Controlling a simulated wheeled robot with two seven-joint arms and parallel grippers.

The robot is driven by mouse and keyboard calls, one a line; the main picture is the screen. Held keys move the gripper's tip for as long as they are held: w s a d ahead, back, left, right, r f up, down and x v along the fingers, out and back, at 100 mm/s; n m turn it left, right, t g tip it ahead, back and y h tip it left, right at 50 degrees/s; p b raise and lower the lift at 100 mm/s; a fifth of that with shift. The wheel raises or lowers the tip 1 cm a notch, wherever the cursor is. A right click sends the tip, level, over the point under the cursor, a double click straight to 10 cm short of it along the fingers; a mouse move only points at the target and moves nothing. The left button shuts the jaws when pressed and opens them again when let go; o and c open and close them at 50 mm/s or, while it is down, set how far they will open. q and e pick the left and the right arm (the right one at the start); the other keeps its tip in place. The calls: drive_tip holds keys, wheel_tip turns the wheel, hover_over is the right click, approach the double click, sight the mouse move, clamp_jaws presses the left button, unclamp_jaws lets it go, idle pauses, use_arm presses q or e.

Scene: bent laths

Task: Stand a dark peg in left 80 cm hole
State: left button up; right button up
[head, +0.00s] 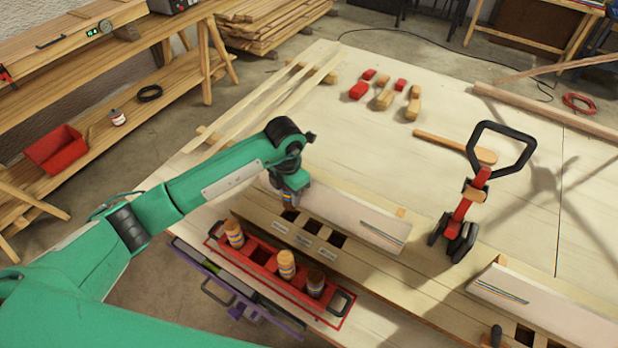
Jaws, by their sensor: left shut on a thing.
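My left gripper (288,196) points down over the wooden board (264,215) and is shut on a striped peg (287,200). Most of that peg is hidden by the gripper, and its shade is hard to tell. The peg's lower end is just above or at the leftmost dark square hole (290,215); I cannot tell whether it is inside. Two more holes, a middle one (312,226) and a right one (336,241), look empty. White labels lie in front of the holes. My right gripper is not in view.
A red tray (262,262) in front of the board holds a brownish peg (234,235), a pale peg (286,265) and a darker peg (315,284). A pale block (350,222) lies behind the holes. A red clamp-like tool (464,210) stands to the right.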

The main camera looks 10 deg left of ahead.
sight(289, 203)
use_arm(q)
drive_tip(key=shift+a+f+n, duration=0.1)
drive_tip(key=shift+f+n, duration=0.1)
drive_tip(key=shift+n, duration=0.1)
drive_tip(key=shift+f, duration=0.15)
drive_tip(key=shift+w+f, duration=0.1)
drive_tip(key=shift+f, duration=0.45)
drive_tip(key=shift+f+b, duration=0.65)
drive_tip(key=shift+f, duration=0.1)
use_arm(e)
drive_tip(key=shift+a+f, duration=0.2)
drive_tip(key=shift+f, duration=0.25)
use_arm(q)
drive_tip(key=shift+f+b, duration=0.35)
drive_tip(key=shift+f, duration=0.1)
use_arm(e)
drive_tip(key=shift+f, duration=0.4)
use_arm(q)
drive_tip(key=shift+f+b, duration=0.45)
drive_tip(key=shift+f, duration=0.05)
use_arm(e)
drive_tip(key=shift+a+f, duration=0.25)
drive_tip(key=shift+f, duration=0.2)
·····
### Work to be completed
Reproduce every line exactly and omit all pictures.

### Answer to this exercise
Controlling a simulated wheeled robot with two seven-joint arms and parallel grippers.

The robot is driven by mouse and keyboard calls, one a line; the main picture is the screen. Held keys move the gripper's tip for as long as they are held: w s a d ahead, back, left, right, r f up, down and x v along the fingers, out and back, at 100 mm/s; n m turn it left, right, t g tip it ahead, back and y h tip it left, right at 50 degrees/s; p b raise and lower the lift at 100 mm/s; a fifth of that with shift. The wheel raises or lowers the tip 1 cm a notch, wherever the cursor is. A right click sends the tip, level, over the point under the cursor, a double click straight to 10 cm short of it along the fingers; a mouse move only points at the target and moves nothing. The left button shuts the jaws when pressed and opens them again when let go; o and c open and close them at 50 mm/s or, while it is down, set how far they will open. q and e pick the left and the right arm (the right one at the start); the other keeps its tip in place. The calls: drive_tip holds keys, wheel_tip turns the wheel, hover_over is the right click, approach the double click, sight the mouse move, clamp_jaws presses the left button, unclamp_jaws lets it go, idle pauses, use_arm presses q or e.

Scene: bent laths

Task: Stand a dark peg in left 80 cm hole
State: left button up; right button up
[head, +0.00s] 
Jaws, by their sensor: left shut on a thing.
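My left gripper (288,196) points down over the wooden board (264,215) and is shut on a striped peg (287,200). Most of that peg is hidden by the gripper, and its shade is hard to tell. The peg's lower end is just above or at the leftmost dark square hole (290,215); I cannot tell whether it is inside. Two more holes, a middle one (312,226) and a right one (336,241), look empty. White labels lie in front of the holes. My right gripper is not in view.
A red tray (262,262) in front of the board holds a brownish peg (234,235), a pale peg (286,265) and a darker peg (315,284). A pale block (350,222) lies behind the holes. A red clamp-like tool (464,210) stands to the right.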

The main camera looks 10 deg left of ahead.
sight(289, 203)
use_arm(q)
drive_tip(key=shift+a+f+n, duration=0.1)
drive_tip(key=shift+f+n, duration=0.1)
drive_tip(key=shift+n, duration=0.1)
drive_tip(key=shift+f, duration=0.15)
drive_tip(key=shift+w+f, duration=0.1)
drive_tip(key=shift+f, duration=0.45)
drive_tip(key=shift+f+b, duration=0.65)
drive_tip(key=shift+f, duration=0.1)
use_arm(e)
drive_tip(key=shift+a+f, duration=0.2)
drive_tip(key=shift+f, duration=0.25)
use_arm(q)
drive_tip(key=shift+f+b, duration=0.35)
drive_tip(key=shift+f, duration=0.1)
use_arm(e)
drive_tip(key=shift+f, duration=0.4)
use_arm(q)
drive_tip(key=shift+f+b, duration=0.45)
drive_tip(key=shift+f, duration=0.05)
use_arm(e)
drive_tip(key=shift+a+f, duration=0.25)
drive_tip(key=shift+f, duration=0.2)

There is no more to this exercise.